Face à l’ampleur du phénomène, en France et à l’étranger, des juristes se questionnent sur le processus le plus adapté. La justice dite restaurative ou réparatrice consiste à faire se rencontrer la victime et l’auteur de l’agression pour dialoguer. C’est une piste, estime Olivia Mons, à condition qu’une large réflexion soit engagée au sein de l’Église : « La victime, on la connaît, mais l’auteur, est-ce celui qui savait ? Celui qui n’a rien fait mais qui sait ? Est-ce un représentant de l’institution ? » Pour le professeur de droit public à l’Université de Pau et président de l’Institut francophone pour la justice et la démocratie, Jean-Pierre Massias, la Ciase « utilise les techniques et les procédés de la justice transitionnelle », alors que le concept lui-même est à un tournant : « On l’a longtemps utilisé pour traiter du passage de la dictature à la démocratie ou de la guerre à la paix. Mais petit à petit, on voit que les outils de la justice transitionnelle sont utilisés par des pays pour consolider leur démocratie. » Le juriste questionne par ailleurs les limites des qualifications juridiques : « Par exemple, les violences sexuelles dans l’Église catholique ne sont pas nommées comme des ‘crimes contre l’humanité’, mais peut-être que le droit n’a pas encore prévu d’aller dans cette direction et qu’il faut le faire évoluer ? »

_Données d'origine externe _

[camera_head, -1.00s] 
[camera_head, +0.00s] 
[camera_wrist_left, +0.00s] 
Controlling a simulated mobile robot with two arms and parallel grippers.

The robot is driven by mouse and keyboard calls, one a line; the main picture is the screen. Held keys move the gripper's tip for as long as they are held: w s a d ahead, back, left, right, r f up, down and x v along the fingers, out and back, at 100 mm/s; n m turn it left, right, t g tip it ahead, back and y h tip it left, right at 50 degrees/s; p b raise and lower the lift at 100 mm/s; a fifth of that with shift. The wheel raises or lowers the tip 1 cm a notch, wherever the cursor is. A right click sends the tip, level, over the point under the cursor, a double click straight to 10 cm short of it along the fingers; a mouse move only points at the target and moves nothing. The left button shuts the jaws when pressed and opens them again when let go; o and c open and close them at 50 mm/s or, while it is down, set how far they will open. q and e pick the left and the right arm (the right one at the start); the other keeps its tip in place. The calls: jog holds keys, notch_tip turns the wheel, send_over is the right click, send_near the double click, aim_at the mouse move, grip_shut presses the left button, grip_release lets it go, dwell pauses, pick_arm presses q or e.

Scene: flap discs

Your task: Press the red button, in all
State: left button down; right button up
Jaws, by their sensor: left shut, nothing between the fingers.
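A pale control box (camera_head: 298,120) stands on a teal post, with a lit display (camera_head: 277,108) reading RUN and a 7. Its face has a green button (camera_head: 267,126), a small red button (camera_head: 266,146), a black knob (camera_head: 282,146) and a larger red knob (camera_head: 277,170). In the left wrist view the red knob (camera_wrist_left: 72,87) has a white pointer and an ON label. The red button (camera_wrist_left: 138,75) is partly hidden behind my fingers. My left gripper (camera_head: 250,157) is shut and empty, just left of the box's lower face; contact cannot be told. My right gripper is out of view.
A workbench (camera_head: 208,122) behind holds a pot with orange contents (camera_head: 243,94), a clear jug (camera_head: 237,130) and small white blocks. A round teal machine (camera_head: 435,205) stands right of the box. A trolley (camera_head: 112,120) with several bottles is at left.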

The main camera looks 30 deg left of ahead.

En 2011, pour la première fois, des victimes d’abus sexuels réunis au sein de l'association SNAP (Survivors network of the Abused by Priests) ont effectivement déposé devant la Cour pénale internationale une communication pour « crimes contre l’humanité » contre le pape Benoît XVI et d’autres responsables du Vatican, accusés d’avoir systématiquement gardé sous silence des crimes sexuels dans le monde entier. Le tribunal de La Haye n’y a pas, jusqu’à présent, donné suite.
La Commission doit rendre son rapport fin 2020 à la Conférence des évêques de France et Conférence des religieux et religieuses de France. Ce rapport sera public.